To develop business agility, you should train cross-functional teams on agile methodologies, embrace change, foster a culture of experimentation, commit to continuously learning, leverage data and analytics, implement low-cost testing and prototyping, and use a workflow management method.
What are the seven competencies of business agility?
The seven core competencies of business agility are:
- Organizational agility: Builds adaptability across the organization
- Lean portfolio management: Aligns strategy and execution using Lean and systems thinking
- Enterprise solution delivery: Supports development and evolution of large-scale systems and networks
- Agile product delivery: Allows the building, defining, and releasing of products and services in a continuous flow
- Team and technical agility: Delivers solutions that meet customer needs
- Continuous learning culture: Promotes a culture of continuous improvement
- Lean-agile leadership: Helps leaders drive organizational transformation
What are the four components of business agility?

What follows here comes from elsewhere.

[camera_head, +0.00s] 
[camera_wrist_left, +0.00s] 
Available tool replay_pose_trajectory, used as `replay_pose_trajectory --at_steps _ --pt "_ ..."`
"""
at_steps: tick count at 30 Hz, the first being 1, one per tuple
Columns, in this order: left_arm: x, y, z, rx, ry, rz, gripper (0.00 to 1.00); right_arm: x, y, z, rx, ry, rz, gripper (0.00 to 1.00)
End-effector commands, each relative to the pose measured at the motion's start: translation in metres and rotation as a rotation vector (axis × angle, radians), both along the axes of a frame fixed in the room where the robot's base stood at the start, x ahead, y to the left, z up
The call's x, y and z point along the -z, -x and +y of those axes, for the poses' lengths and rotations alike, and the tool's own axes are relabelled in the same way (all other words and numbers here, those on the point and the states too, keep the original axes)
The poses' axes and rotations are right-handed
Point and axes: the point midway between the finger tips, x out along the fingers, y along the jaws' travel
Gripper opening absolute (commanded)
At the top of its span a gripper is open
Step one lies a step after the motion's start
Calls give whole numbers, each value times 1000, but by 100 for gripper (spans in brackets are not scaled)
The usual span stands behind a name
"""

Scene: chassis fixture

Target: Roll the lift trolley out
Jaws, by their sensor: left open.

There are four mutually enforcing elements of organizational agility—leadership, culture, architecture and careers:
- Leadership Agility: A holistic approach to leading and managing complex change that requires an ability to manage paradox and use head, heart, hands and spirit in service of business transformation
- Cultural Agility: The ability to coach and to have conversations that connect, building shared clarity, emotional connection and visible commitment in a diverse organization
- Business Agility: The structural, physical and operational flexibility, speed and efficiency, which will also support creativity and innovation. Typically, this will entail moving towards flexible organization structures and operating models.
- Career Agility: The agile talent and performance system that will support individual aspiration and boundary-free, agile careers.